→ **EXERCISE DESCRIPTION**
Transcribe every line of the listing below without any deviation.

══ SUPPLIED RECORDS

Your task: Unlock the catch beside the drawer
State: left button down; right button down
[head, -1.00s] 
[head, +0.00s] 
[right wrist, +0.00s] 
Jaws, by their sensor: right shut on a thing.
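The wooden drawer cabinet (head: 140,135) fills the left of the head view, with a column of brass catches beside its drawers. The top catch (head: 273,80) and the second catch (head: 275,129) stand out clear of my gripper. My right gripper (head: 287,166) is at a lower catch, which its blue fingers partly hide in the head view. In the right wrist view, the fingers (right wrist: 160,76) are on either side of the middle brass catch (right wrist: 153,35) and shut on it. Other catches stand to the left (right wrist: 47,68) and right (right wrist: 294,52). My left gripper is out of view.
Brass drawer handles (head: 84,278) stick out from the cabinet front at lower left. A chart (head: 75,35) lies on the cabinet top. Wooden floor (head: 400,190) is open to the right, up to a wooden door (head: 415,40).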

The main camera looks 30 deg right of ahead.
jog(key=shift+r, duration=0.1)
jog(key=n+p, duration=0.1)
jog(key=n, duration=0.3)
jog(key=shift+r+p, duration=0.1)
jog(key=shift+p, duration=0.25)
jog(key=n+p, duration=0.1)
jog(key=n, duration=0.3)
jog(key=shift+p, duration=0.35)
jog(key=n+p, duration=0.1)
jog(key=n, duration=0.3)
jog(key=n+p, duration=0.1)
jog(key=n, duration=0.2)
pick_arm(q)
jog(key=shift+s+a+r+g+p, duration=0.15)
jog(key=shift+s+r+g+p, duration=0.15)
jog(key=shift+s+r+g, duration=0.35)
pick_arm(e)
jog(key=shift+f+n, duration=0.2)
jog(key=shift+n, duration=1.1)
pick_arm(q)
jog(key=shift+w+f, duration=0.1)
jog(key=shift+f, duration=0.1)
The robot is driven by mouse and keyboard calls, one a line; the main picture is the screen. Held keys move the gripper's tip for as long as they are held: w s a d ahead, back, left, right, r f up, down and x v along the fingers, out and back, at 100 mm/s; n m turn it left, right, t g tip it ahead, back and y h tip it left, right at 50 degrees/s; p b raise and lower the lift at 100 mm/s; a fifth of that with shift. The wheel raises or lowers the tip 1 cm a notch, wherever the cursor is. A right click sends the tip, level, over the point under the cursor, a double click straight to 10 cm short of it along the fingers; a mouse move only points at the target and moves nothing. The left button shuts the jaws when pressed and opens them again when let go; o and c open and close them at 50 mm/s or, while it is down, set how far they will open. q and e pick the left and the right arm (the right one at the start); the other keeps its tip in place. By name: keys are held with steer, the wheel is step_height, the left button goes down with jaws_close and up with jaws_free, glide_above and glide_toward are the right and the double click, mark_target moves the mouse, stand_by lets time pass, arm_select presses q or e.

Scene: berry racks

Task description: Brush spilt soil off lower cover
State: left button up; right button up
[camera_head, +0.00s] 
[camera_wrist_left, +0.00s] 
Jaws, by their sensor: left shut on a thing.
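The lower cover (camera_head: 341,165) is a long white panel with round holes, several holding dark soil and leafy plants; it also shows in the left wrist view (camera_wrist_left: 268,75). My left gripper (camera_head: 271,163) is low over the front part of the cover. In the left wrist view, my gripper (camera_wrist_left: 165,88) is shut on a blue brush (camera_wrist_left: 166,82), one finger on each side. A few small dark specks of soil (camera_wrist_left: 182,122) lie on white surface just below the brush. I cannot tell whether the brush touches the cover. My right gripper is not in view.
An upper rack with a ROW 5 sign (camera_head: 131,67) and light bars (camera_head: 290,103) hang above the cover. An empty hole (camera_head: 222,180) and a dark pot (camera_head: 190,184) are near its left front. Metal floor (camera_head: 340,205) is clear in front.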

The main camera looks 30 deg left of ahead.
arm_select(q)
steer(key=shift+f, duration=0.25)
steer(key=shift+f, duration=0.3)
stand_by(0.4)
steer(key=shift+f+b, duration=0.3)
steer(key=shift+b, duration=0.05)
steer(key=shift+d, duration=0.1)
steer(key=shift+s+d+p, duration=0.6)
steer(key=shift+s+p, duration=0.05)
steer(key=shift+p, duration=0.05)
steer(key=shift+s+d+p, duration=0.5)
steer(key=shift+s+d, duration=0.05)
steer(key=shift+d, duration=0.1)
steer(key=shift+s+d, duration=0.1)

════

→ **FINAL RESULT**
Your task: Unlock the catch beside the drawer
State: left button down; right button down
[head, -1.00s] 
[head, +0.00s] 
[right wrist, +0.00s] 
Jaws, by their sensor: right shut on a thing.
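The wooden drawer cabinet (head: 140,135) fills the left of the head view, with a column of brass catches beside its drawers. The top catch (head: 273,80) and the second catch (head: 275,129) stand out clear of my gripper. My right gripper (head: 287,166) is at a lower catch, which its blue fingers partly hide in the head view. In the right wrist view, the fingers (right wrist: 160,76) are on either side of the middle brass catch (right wrist: 153,35) and shut on it. Other catches stand to the left (right wrist: 47,68) and right (right wrist: 294,52). My left gripper is out of view.
Brass drawer handles (head: 84,278) stick out from the cabinet front at lower left. A chart (head: 75,35) lies on the cabinet top. Wooden floor (head: 400,190) is open to the right, up to a wooden door (head: 415,40).

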The main camera looks 30 deg right of ahead.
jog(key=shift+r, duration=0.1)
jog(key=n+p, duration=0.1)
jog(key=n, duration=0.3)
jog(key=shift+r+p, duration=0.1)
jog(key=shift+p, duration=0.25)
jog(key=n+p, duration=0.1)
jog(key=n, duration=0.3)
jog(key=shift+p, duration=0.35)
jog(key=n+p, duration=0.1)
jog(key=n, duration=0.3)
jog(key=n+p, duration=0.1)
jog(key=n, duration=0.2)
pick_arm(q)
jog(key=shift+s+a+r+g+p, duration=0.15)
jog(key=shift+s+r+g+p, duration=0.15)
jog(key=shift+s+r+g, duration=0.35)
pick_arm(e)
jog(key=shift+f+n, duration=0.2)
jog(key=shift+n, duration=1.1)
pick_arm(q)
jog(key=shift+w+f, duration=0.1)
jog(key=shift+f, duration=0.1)
The robot is driven by mouse and keyboard calls, one a line; the main picture is the screen. Held keys move the gripper's tip for as long as they are held: w s a d ahead, back, left, right, r f up, down and x v along the fingers, out and back, at 100 mm/s; n m turn it left, right, t g tip it ahead, back and y h tip it left, right at 50 degrees/s; p b raise and lower the lift at 100 mm/s; a fifth of that with shift. The wheel raises or lowers the tip 1 cm a notch, wherever the cursor is. A right click sends the tip, level, over the point under the cursor, a double click straight to 10 cm short of it along the fingers; a mouse move only points at the target and moves nothing. The left button shuts the jaws when pressed and opens them again when let go; o and c open and close them at 50 mm/s or, while it is down, set how far they will open. q and e pick the left and the right arm (the right one at the start); the other keeps its tip in place. By name: keys are held with steer, the wheel is step_height, the left button goes down with jaws_close and up with jaws_free, glide_above and glide_toward are the right and the double click, mark_target moves the mouse, stand_by lets time pass, arm_select presses q or e.

Scene: berry racks

Task description: Brush spilt soil off lower cover
State: left button up; right button up
[camera_head, +0.00s] 
[camera_wrist_left, +0.00s] 
Jaws, by their sensor: left shut on a thing.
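The lower cover (camera_head: 341,165) is a long white panel with round holes, several holding dark soil and leafy plants; it also shows in the left wrist view (camera_wrist_left: 268,75). My left gripper (camera_head: 271,163) is low over the front part of the cover. In the left wrist view, my gripper (camera_wrist_left: 165,88) is shut on a blue brush (camera_wrist_left: 166,82), one finger on each side. A few small dark specks of soil (camera_wrist_left: 182,122) lie on white surface just below the brush. I cannot tell whether the brush touches the cover. My right gripper is not in view.
An upper rack with a ROW 5 sign (camera_head: 131,67) and light bars (camera_head: 290,103) hang above the cover. An empty hole (camera_head: 222,180) and a dark pot (camera_head: 190,184) are near its left front. Metal floor (camera_head: 340,205) is clear in front.

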The main camera looks 30 deg left of ahead.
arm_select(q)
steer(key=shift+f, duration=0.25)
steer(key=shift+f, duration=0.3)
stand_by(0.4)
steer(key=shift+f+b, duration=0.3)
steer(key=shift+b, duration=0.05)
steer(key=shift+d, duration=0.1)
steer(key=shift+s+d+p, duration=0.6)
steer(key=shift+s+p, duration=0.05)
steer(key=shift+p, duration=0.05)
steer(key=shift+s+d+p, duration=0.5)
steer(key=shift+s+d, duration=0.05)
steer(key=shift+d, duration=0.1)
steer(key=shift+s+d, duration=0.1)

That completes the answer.